Tim Kane finds that the tendency for a firm to add or subtract jobs declines with the age of the firm. Much of the job creation on average comes from startup firms. In fact, Kane puts it this way:
without startups, there would be no net job growth in the U.S. economy. This fact is true on average, but also is true for all but seven years for which the United States has data going back to 1977.
He is using a new data set on business dynamics, one which has also been exploited by John Haltiwanger, Ron S. Jarmin, and Javier Miranda, who write,
we find a rich “up or out” dynamic of young firms in the U.S. That is, conditional on survival, young firms grow more rapidly than their more mature counterparts. However, young firms have a much higher likelihood of exit so that the job destruction from exit is disproportionately high among young firms. More generally, young firms exhibit much more churning of jobs as evidenced by high rates of gross job creation and destruction.
I am curious as to how a recession, particularly the current one, differs from a normal period. Consider the following possibilities.
a) fewer firms are started
b) more young firms (age less than three years) fail
c) more old firms (age three years or more) fail
d) old firms discard more workers
My money is on (c) and (d), creating what I call the “flood of refugees” into the labor market that is too large to be absorbed by the relatively constant rate of new firm formation.
READER COMMENTS
Foobarista
Jul 7 2010 at 5:48pm
Is new firm formation “constant”? I’m betting it isn’t, and that it’s quite low at the moment, due at least to a perception of political risk of various sorts (cap&trade, unknown healthcare expenses, taxes going up, card check, etc).
My wife has been selling small businesses for about ten years, and this year has been truly awful as there’s simply no buyers, even with lots of businesses available for a song and nearly all sellers willing to arrange seller financing.
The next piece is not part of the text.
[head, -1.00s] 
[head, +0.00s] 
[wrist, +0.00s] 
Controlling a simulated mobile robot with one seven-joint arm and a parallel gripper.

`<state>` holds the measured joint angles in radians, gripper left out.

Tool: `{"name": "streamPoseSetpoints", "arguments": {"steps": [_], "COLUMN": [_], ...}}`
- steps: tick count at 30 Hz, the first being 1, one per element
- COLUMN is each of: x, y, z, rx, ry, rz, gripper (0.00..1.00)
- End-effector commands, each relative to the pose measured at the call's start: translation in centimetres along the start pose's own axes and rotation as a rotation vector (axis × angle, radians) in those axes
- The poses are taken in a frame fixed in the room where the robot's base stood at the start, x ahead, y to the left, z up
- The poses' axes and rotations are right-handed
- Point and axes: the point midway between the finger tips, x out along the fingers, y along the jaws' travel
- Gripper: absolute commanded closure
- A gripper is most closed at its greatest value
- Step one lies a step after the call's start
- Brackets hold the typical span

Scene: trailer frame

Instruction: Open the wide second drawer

The plural of anecdote is not data, but I’m not seeing a lot of people eager to go out and start businesses right now.
Ted
Jul 7 2010 at 8:27pm
This idea isn’t especially new. Marc Melitz, back in 2007 I believe, wrote up an RBC model that incorporated endogenous entry of producers. Due to the assumption of sunk cost investment he is able to get a model where entry is very sluggish during recessions and is a powerful mechanism for propogating the business cycle movement. The theory has a lot of appealing empirical features to it as well so there is potential there for further development. Adding in nominal frictions would probably only improve his result.
I further suspect if you extended his model to incorporate credit frictions and time-varying risk aversion by creditors it would amplify his results even further. A policy implication of his model would be to make the sunk entry cost of investment lower to encourage greater entry. Possibly through investment tax credits?
Of course, monetary policy would be the most powerful tool to use, but since the Fed is just going to sit around an investment tax credit wouldn’t be a bad idea (is it ever a bad idea anyway …).
Doc Merlin
Jul 8 2010 at 12:24am
New firm formation has been down, in part as a result of SarbOx. This financial reform bill should put the final nail in the coffin.
Doc Merlin
Jul 8 2010 at 12:28am
@Ted:
‘A policy implication of his model would be to make the sunk entry cost of investment lower to encourage greater entry. Possibly through investment tax credits?’
That is somewhat gamable. I would rather just lower the barriers to entry by making it easier to:
1. form new firms
2. have IPOs
3. get VC and angel funding
Unfortunately, the financial regulatory overhaul goes in the opposite direction on all three of these.
Troy Camplin
Jul 8 2010 at 12:37am
Of course the reason for large firms not losing (or adding) many new people is because of bureaucratization. That creates job protection around workers. More damage can be absorbed, of course — but at the expense of innovation and strong growth.
Ted
Jul 8 2010 at 12:37am
@Doc Merlin
I generally try to think of ideas that would at least have a marginal chance of passing in congress, but I agree those would be superior reforms. But barrier reduction is hardily a platform a politician wants to run on, and they always like to brag about tax cuts so investment tax credits are more likely to succeed.
N.
Jul 8 2010 at 11:18am
Can’t we assume, just on the basis of reduced access to credit, that fewer firms will be created? Doesn’t venture capital dry up in times of uncertain expectations?
I would guess, at the margin, by comparison to non-recession years, a) – d) are all true.
Doc Merlin
Jul 8 2010 at 2:28pm
@N:
“Can’t we assume, just on the basis of reduced access to credit, that fewer firms will be created? Doesn’t venture capital dry up in times of uncertain expectations?”
There is tons of VC money out there, but a lot of the new laws make access to it much more difficult.